TASK DETAILS: Wherever "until" appears in a line, copy that line.

MATERIAL:
____________
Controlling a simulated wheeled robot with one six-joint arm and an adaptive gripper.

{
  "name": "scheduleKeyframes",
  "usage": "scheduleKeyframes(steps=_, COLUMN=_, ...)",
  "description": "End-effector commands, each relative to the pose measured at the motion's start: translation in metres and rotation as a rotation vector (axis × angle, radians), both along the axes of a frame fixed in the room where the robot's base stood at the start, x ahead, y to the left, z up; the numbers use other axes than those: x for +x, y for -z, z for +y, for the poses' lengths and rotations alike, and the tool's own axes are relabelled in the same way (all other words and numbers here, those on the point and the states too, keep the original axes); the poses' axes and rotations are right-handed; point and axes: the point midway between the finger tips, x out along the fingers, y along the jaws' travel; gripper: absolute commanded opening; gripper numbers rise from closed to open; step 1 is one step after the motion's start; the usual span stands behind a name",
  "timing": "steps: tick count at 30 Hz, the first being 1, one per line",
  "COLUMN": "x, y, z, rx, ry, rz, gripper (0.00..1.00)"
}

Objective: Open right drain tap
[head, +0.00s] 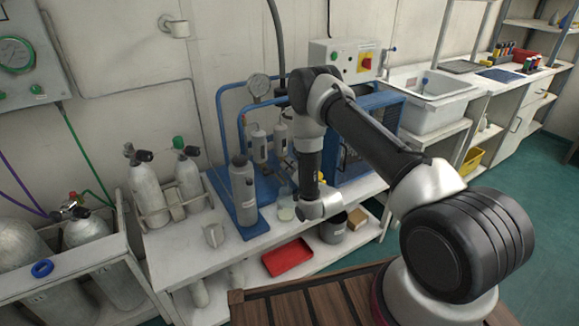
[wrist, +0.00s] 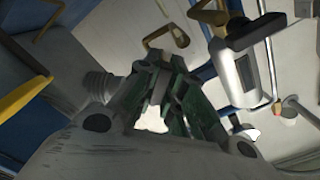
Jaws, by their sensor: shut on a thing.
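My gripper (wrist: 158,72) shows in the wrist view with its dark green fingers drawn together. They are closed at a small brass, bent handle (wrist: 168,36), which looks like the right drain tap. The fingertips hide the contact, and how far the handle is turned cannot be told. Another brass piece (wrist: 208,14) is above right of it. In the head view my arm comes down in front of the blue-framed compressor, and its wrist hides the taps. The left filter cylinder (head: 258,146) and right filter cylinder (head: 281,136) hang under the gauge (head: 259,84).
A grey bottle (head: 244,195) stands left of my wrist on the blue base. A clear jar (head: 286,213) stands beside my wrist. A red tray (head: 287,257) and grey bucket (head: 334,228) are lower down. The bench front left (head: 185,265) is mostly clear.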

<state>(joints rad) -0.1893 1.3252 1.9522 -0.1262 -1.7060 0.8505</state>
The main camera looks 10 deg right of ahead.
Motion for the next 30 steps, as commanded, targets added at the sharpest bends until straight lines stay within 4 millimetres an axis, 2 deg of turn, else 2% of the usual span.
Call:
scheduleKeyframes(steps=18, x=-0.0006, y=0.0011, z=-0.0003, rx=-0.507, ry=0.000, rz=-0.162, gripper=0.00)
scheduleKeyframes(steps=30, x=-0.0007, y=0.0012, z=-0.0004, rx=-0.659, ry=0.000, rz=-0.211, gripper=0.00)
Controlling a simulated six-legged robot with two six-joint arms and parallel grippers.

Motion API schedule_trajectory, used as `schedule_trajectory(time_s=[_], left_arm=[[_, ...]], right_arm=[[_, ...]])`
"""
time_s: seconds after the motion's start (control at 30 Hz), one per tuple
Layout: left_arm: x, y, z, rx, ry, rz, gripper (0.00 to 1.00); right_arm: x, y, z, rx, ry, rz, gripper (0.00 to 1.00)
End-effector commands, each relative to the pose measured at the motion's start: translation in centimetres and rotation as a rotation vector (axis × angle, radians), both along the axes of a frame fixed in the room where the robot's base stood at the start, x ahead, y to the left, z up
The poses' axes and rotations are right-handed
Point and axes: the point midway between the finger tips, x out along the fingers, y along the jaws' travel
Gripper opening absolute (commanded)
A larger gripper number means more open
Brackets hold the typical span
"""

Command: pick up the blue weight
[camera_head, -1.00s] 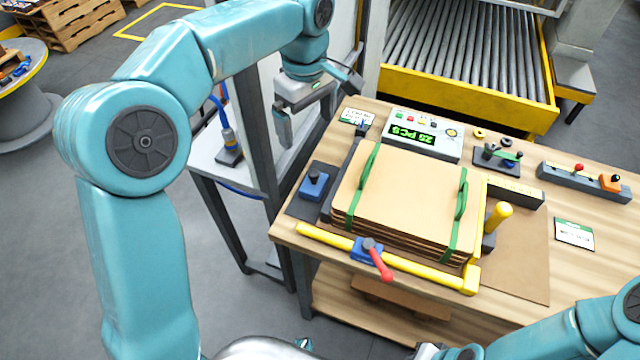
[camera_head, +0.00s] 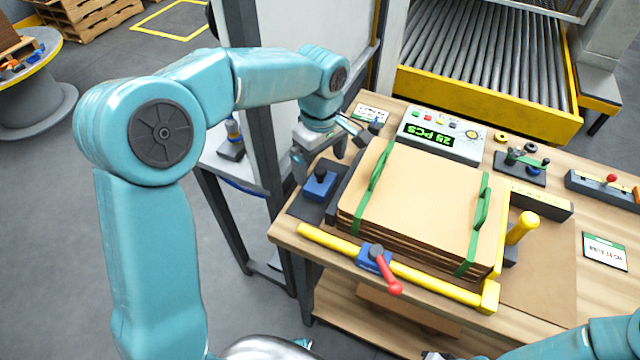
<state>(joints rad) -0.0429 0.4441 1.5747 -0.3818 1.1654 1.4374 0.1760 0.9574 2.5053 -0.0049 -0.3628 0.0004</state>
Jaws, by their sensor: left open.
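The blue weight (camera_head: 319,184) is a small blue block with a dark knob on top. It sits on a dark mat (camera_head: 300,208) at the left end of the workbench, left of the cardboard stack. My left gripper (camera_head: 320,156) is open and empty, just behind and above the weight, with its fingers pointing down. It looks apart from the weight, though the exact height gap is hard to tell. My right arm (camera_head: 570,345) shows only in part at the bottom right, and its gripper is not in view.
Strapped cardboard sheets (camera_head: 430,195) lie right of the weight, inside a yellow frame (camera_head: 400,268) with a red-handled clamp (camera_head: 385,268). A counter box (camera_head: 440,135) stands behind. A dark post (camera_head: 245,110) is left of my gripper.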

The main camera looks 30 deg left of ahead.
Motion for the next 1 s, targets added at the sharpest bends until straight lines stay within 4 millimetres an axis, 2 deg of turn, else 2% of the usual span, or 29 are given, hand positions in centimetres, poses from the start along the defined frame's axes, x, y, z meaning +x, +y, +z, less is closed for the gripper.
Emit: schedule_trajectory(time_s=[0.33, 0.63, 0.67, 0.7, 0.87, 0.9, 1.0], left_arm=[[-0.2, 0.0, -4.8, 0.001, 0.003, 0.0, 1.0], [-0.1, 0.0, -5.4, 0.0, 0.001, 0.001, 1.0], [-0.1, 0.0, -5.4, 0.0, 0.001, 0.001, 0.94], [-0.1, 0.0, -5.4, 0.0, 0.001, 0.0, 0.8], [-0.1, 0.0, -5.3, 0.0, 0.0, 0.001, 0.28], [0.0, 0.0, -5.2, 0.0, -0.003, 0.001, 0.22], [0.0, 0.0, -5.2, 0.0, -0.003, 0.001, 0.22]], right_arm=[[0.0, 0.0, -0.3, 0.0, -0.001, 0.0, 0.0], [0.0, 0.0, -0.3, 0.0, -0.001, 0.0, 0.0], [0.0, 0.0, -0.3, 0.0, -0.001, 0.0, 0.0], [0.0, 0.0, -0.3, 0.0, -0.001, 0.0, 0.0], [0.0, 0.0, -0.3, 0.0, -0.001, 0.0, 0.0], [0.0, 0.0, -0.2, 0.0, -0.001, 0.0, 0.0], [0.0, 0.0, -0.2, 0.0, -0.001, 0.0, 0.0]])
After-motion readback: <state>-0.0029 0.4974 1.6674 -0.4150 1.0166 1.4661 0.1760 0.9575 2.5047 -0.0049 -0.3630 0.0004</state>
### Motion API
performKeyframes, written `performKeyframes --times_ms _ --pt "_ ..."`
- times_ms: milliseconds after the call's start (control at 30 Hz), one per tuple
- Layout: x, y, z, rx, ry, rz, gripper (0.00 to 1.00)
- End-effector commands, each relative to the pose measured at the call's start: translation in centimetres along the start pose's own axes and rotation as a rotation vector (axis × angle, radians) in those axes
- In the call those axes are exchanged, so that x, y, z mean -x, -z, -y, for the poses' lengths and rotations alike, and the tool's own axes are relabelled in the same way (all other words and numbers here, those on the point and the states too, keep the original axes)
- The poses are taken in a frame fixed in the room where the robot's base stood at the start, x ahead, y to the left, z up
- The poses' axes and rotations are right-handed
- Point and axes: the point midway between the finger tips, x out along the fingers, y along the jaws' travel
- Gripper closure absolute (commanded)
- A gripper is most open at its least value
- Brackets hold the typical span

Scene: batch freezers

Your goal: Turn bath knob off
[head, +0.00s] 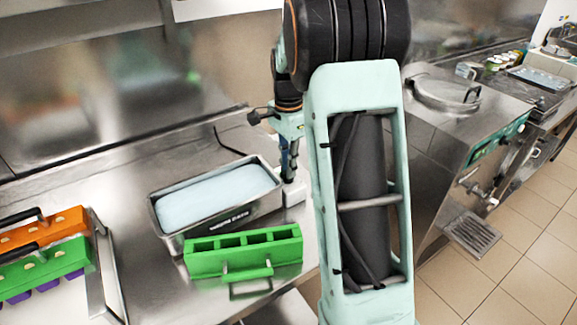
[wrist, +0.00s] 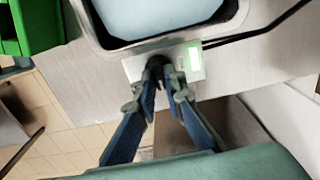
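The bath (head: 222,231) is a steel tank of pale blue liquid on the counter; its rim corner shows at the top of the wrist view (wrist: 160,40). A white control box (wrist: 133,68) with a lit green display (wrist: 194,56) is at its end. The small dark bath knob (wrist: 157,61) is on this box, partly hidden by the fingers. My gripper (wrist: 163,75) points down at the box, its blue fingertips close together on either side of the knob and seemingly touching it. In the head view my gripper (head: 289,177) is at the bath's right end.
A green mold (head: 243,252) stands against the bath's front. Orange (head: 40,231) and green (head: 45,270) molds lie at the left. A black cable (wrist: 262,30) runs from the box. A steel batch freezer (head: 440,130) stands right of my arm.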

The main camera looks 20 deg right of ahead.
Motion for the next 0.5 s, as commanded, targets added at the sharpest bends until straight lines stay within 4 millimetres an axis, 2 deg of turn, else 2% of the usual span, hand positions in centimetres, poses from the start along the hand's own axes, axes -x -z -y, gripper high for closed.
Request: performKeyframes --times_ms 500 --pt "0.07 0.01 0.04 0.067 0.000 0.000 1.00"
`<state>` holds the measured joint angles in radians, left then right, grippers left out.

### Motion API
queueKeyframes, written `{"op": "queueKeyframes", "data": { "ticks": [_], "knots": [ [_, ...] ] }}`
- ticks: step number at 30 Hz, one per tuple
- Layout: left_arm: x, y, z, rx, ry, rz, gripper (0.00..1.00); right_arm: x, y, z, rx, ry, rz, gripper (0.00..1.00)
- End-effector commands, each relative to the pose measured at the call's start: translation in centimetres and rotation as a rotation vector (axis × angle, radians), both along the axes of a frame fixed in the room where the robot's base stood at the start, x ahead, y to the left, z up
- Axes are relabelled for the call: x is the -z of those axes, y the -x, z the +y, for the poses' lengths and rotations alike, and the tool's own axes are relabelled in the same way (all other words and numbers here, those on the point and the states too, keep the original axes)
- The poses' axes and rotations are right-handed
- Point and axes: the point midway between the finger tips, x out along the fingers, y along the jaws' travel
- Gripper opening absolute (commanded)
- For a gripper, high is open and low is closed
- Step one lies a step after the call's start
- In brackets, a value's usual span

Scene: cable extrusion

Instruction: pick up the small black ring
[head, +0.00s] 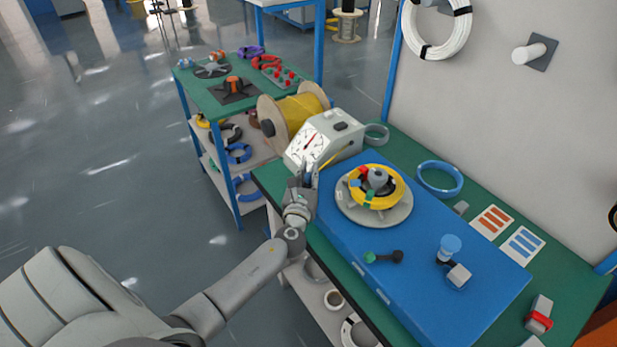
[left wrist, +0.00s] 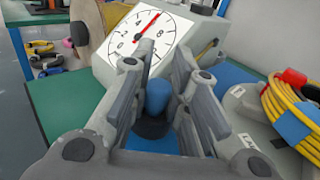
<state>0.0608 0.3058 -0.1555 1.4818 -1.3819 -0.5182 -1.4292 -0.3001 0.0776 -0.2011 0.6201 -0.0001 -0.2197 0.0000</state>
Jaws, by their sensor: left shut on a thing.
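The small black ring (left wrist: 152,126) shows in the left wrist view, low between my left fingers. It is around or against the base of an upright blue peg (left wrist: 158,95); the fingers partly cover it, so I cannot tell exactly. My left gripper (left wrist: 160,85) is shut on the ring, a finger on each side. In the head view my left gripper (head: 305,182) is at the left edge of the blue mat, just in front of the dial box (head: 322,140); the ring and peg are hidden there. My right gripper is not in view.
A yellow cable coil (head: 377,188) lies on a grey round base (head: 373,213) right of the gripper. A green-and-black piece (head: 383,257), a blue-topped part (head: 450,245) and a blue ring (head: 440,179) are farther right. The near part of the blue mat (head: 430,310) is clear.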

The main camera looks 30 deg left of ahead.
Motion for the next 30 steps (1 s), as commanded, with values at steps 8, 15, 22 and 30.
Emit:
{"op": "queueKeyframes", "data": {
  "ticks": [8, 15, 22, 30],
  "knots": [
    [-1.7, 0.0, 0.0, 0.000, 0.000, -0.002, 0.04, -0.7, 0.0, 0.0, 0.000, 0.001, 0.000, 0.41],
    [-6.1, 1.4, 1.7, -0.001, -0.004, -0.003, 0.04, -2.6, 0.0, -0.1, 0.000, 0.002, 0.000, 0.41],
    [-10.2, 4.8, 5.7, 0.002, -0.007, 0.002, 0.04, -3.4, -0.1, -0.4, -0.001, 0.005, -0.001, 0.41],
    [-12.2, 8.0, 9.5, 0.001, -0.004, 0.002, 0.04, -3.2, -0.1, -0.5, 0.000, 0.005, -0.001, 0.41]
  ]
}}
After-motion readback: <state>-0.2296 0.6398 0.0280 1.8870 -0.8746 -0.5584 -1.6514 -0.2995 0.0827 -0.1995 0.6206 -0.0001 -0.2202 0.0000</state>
____________
RESPONSE TO THE EXERCISE:
Motion for the next 30 steps, as commanded, targets added at the sharpest bends until straight lines stay within 4 millimetres an axis, 2 deg of turn, else 2% of the usual span.
Motion for the next 1 s, targets added at the sharpest bends until straight lines stay within 4 millimetres an axis, 2 deg of turn, else 2% of the usual span, or 29 are given, hand positions in centimetres, poses from the start along the defined frame's axes, x, y, z meaning +x, +y, +z, less is closed for the gripper.
Motion for the next 0.5 s, as commanded, targets added at the sharpest bends until straight lines stay within 4 millimetres an axis, 2 deg of turn, else 2% of the usual span, hand positions in centimetres, poses from the start along the hand's own axes, axes -x -z -y, gripper high for closed.

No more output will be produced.